For me, though, there's always something that has thrown me off. A coupon's about to expire and the store is out of that item, so a rain check isn't even going to help. So much is on sale one week that I can't afford to buy everything I'd like to. They have a 3-day sale and I can't get there during the 3-day period. They require you to buy 3 or 4 of some perishable item to get the sale price, when I can only use one. Which means I either have to start trying to catch the sales cycles at store #2, and #3, and #4... or pay inflated "regular" prices at that one store when I need something not on sale.

Now what if you only have one day to do errands, or have to use a taxi, or just can't afford all that driving anymore? If you can't hit all those different stores every week--which ONE store do you pick?

What I've found out is, your best bet for one-store shopping is probably one WITHOUT a loyalty card. I've found quite a few studies comparing shopping trips at stores with loyalty card programs, and without. All the ones I've found have had the same result--the total is virtually always better at a non-loyalty card store. It's almost shocking to read this stuff. Here is a representative sampling:

East Coast, in 2003--www.nbc10.com/consumeralert/1992223/detail.html

Midwest, in 2002--www.nocards.org/savings/regular_price_study.shtml

California, in 2000--web.archive.org/web/20001120044300/http://www.kfmb.com/bob/g...
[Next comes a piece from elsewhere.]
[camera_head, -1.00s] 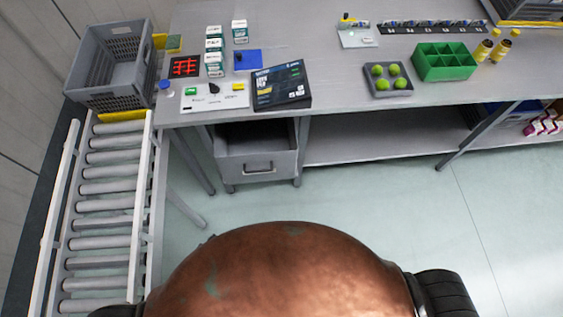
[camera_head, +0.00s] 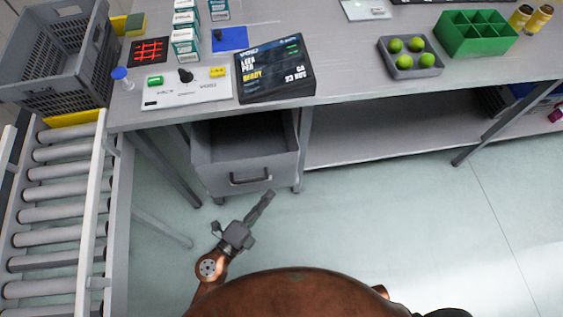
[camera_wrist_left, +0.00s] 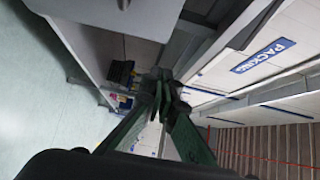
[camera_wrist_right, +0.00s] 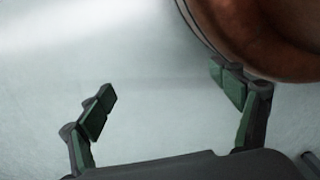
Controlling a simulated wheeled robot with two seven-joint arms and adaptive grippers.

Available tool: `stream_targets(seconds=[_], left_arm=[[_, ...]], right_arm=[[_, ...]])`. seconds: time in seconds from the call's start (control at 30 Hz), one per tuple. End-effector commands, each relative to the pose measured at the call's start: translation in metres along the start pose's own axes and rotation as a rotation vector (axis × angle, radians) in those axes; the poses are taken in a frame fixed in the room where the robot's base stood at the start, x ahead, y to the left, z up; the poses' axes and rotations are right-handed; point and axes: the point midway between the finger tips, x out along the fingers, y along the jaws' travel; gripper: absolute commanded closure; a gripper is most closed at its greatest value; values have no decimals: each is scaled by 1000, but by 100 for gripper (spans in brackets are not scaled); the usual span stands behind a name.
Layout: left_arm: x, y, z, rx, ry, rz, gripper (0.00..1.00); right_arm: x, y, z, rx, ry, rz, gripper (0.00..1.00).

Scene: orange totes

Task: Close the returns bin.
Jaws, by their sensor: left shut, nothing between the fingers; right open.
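The returns bin (camera_head: 245,160) is a grey drawer-like bin with a dark handle on its front, under the left part of the workbench. It stands pulled out, and its open top shows. My left gripper (camera_head: 268,196) is shut and empty, just in front of and below the bin's handle, apart from it as far as I can tell. In the left wrist view the left fingertips (camera_wrist_left: 160,80) meet, with a grey surface (camera_wrist_left: 125,15) close at the top. My right gripper (camera_wrist_right: 170,85) is open and empty over the floor in the right wrist view; it is hidden in the head view.
The workbench (camera_head: 350,85) carries a screen (camera_head: 275,68), a switch panel (camera_head: 185,90), green balls in a tray (camera_head: 425,62) and a green divided box (camera_head: 476,35). A roller conveyor (camera_head: 55,190) with a grey crate (camera_head: 60,60) stands at left. Floor (camera_head: 400,210) in front is clear.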

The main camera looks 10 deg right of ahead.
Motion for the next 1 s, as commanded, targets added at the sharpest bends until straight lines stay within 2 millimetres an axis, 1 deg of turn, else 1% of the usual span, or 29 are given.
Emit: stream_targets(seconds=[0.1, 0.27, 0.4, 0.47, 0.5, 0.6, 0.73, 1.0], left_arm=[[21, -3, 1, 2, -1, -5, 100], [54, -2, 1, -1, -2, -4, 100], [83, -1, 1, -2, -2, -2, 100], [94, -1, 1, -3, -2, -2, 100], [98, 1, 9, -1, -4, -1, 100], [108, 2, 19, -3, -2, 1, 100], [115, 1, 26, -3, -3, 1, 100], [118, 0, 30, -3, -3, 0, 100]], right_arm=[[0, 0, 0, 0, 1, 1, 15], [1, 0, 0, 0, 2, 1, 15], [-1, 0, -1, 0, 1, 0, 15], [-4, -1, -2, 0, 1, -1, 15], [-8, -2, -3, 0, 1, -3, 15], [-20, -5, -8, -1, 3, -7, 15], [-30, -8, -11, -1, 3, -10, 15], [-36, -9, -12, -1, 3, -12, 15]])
I hadn't thought about it in those terms, but several of my current favorites are Aldi, Target, Wal-Mart and IGA--all stores without loyalty cards.

I have liked the feeling of going into a store, knowing I'm going to be getting a decent price even if there isn't a special sale going on, and even if I don't have a coupon. I can go at my convenience and buy exactly what I need.

And I feel like these stores respect me more by not making me play games. It's a much less stressful way to shop.

Now that I've read those studies, it kind of confirms that I've been moving in the right direction. So it's going to be the core of my plan to reduce errands and gas usage.

I can't get everything I need at any one of those non-loyalty card stores, but I should be able to get everything I need over time by rotating the trips. Maybe not at the absolute lowest price, but a fair price, and that's good enough for me considering the time and gas savings.

3 Responses to “Supermarket loyalty cards and gasoline”

  1. jacquelynrose Says:

    Wow that is really interesting THANK YOU for Sharing! Smile

    Jacquelyn

  2. homebody Says:

    Interesting and of course none of those stores are here on the North Coast of California. We mostly shop at Winco which doesn't use a card, you bag your own groceries, but by far our money goes furthest there.

  3. LuckyRobin Says:

    Our IGA has a Proud Card. But it doesn't really work like regular store cards. When you've spent $100 you get a 10% discount on your next purchase and they occassionally send you a flyer for a free dvd rental. No special prices if you use your card.